Vendredi dernier, par un alignement savant des étoiles et des planètes, nous avons réussi l’improbable, ma femme et moi : organiser une sortie sans notre fils. Depuis notre arrivée au Liban, nous pouvons compter ces moments en tête à tête sur les doigts d’une main. La plupart des membres de notre famille étant à l’extérieur du Liban, trouver une personne de confiance pour le garder relève parfois du défi. On s’est vite rendu compte que contrairement au Québec, où trouver une baby-sitter dans l’entourage – nièce, cousine, voisine – est relativement simple, c’est une toute autre affaire au Liban ! J’ai l’impression qu’ici, les jeunes sont réticents à faire ce type de « jobines » ou petits boulots et dépendent encore de leurs parents pour leurs besoins financiers. La faute aux parents ou aux enfants, allez savoir…

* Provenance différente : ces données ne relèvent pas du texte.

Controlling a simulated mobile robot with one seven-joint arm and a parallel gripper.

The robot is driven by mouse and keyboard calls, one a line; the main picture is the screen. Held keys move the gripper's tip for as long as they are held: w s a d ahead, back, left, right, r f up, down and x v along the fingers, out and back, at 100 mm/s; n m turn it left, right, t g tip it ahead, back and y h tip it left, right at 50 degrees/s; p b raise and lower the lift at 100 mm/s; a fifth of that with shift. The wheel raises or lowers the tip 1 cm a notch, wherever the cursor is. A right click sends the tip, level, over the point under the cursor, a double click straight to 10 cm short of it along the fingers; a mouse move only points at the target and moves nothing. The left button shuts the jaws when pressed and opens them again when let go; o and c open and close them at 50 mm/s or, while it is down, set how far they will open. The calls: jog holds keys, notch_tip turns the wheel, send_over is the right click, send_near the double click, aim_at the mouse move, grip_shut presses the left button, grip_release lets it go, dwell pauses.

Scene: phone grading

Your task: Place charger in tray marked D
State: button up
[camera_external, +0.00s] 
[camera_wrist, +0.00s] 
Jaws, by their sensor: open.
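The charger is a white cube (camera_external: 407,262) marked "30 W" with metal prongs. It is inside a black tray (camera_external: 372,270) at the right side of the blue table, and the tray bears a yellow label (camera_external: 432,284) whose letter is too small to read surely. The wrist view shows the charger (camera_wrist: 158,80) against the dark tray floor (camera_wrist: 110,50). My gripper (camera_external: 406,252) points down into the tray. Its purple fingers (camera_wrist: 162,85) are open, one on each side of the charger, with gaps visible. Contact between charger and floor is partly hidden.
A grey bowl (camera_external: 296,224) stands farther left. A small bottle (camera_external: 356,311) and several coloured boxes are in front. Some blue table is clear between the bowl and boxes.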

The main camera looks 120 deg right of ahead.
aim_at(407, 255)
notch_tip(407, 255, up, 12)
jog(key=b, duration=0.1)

Nous nous sommes promenés à pied, heureux de retrouver quelques instants de liberté. Direction la soirée baptisée la Nuit des idées, organisée par l’Institut français et L’Orient-Le Jour, afin de se changer quelque peu les idées, justement. Une occasion de nous retrouver avec un nombre de personnes pour échanger autour des thèmes citoyens qui nous touchent, très pertinents dans le contexte actuel. Nous avons discuté avec collègues et amis du choix de rester au Liban compte tenu de la situation difficile que nous traversons. Ce ne sont pas les raisons de quitter qui manquent. Le travail est titanesque, le chemin est long, semé d’embûches, et il est difficile d’apercevoir la fameuse lumière au bout du tunnel… Un vieux proverbe chinois – je sais, les Chinois ne sont pas très bienvenus ces jours-ci – dit que le plus long des chemins débute avec un seul pas… Et bien nous en aurons plusieurs à faire !

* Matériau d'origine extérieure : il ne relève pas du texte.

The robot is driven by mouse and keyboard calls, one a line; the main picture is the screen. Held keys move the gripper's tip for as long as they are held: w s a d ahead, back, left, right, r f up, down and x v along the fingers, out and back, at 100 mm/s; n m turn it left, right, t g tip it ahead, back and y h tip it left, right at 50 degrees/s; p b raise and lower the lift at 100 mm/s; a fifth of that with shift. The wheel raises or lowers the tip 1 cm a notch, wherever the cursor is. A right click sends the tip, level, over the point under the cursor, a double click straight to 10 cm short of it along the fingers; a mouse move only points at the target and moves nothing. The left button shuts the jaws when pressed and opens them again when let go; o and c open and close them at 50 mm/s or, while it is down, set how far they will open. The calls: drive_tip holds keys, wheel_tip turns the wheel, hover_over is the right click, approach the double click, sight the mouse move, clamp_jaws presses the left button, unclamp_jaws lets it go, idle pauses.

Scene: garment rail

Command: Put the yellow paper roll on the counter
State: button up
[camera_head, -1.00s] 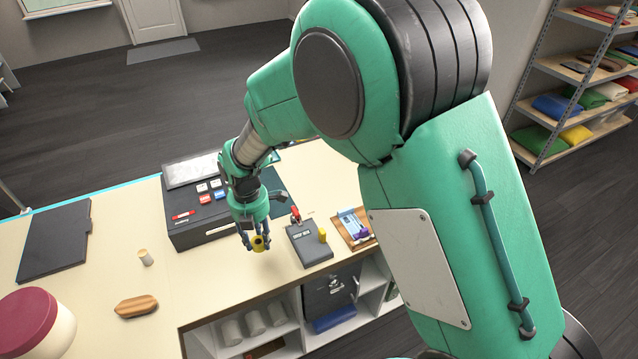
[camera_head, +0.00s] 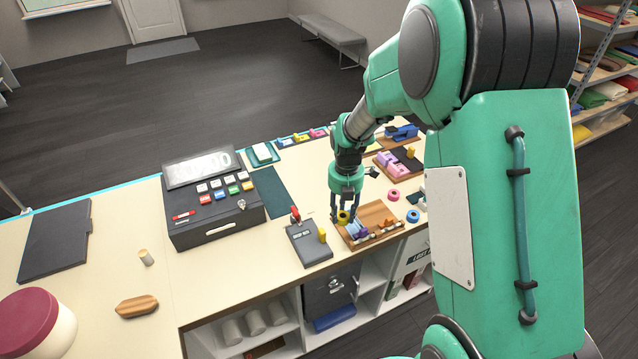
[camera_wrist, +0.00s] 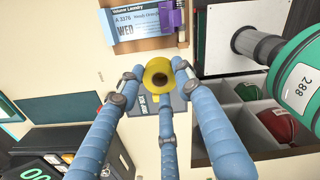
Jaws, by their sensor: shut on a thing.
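The yellow paper roll (camera_head: 343,217) is a small ring with a dark centre hole. My gripper (camera_head: 343,212) is shut on it, above the counter (camera_head: 110,240) near its front edge, between the grey card terminal and the wooden tray. In the wrist view the yellow roll (camera_wrist: 159,75) sits between the tips of my blue fingers (camera_wrist: 155,85), its hole facing the camera. The cream counter also shows in the wrist view (camera_wrist: 90,55). I cannot tell the exact gap between roll and counter.
The grey terminal (camera_head: 309,246), with a red knob and a yellow piece, is left of my gripper. A wooden tray (camera_head: 377,214) stands close on the right. Pink (camera_head: 394,195) and blue (camera_head: 413,216) rings lie farther right. The cash register (camera_head: 215,205) is left. Bare counter lies at front left.

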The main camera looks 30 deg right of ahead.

Pourquoi partir ? La fatigue, l’épuisement émotionnel, le temps qui passe, cette impression d’être pris dans un sable mouvant, nous enfonçant collectivement jour après jour… Quitter le Liban apparaît pour beaucoup comme la solution ultime face aux énormes défis auxquels nous faisons face quotidiennement. Ayant moi-même vécu l’essentiel de ma vie au Canada, un pays magnifique où, comme je ne cesse de l’écrire, il fait très bon vivre, je ne peux que conseiller une expérience pareille. Tout nouveau départ cependant, qu’il soit au Liban ou ailleurs, demande énormément de courage et de travail. Vous me direz qu’au moins là-bas, on construit sur du solide, et cela est certainement le cas si l’on compare à notre contexte actuel.

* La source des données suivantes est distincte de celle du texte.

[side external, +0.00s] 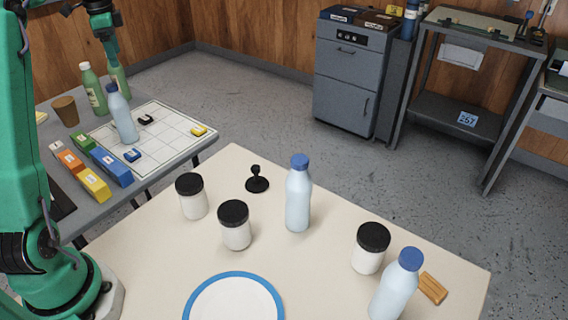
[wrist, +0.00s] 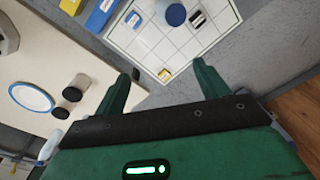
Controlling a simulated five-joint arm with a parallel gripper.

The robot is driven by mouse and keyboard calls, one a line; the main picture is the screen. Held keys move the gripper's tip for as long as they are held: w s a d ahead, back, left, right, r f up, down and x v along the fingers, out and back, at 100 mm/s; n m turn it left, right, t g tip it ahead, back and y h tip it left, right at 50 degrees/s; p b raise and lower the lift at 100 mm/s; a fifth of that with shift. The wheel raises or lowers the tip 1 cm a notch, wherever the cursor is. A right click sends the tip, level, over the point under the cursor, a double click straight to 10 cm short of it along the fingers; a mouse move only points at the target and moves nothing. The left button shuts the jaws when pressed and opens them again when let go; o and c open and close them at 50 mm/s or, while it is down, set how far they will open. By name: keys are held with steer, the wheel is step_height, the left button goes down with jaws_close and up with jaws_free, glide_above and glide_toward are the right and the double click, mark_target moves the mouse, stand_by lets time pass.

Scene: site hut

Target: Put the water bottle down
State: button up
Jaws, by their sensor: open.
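A pale blue water bottle (side external: 123,120) with a blue cap stands upright on the white gridded board (side external: 170,131) on the grey table. In the wrist view its blue cap (wrist: 176,14) shows from above at the top edge, beyond my fingertips. My gripper (wrist: 164,70) is open, with nothing between its fingers and the board in view past them. In the side view my arm's end is at the upper left, above the bottle's level. Two similar water bottles, one in the middle (side external: 298,197) and one at the front right (side external: 393,290), stand on the cream table.
Green bottles (side external: 94,92) and a brown cup (side external: 66,110) stand behind the board. Coloured blocks (side external: 95,183) line its left side; small pieces lie on it. The cream table holds black-lidded jars (side external: 235,232), a black stamp (side external: 257,180) and a blue-rimmed plate (side external: 277,302).

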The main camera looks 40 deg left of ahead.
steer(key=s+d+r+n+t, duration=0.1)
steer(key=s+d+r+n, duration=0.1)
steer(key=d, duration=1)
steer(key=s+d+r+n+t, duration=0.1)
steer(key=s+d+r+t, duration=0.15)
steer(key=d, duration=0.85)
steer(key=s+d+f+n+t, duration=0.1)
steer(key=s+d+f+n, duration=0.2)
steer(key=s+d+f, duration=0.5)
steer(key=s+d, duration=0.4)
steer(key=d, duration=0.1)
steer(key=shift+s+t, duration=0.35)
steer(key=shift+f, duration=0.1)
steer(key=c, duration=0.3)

Pourquoi rester ? Pour, justement, investir cet effort au Liban aujourd’hui, alors que le pays est à terre, que ses institutions sont ébranlées. Pour lentement, mais sûrement, lui redonner vie, structure et surtout équilibre. Pour bâtir cette maison un peu plus à notre image. Pour aider à ériger une nation plus équitable, inclusive, et qui sera un foyer pour tous ses enfants. Nous avons un pays magnifique, travaillons pour nous débarrasser du rebut et commencer à y voir clair. Le diamant à l’état brut ne brille pas, il faut dégager le superflu pour lui donner toute sa noblesse.
Ce travail n’est pas uniquement la responsabilité des Libanais qui décident, envers et contre tout, de rester. Il est aussi de la responsabilité de ceux qui ont choisi de partir. C’est à eux d’établir des liens, des ponts comme autant de lignes de vie et de bouffées d’oxygène qu’ils pourront injecter au pays. C’est à eux de comprendre que le Liban n’est pas uniquement ce lieu d’estivage, avec ses célèbres boîtes de nuit et restaurants, cette destination où l’on vient faire la fête. Le Liban, c’est également celui des industries avec lesquelles il faut coopérer, des institutions qu’il faut mettre en valeur. Nous devons promouvoir notre pays partout où nous nous trouvons. À l’épicerie lorsqu’il s’agit de faire ses emplettes, dans les entreprises lorsque vient le temps de nouer des relations d’affaires, dans les institutions, les écoles et les universités lorsque vient le temps d’établir des échanges. À nous tous, Libanaises et Libanais partout au monde, de s’engager et de poser une pierre à l’édifice. Il y va de notre responsabilité d’aider à reconstruire ce pays. Nous ne sommes jamais à l’abri de tempêtes, mais au moins nous serons mieux préparés à les affronter Kilna sawa – tous ensemble. Kilna yaané Kilna.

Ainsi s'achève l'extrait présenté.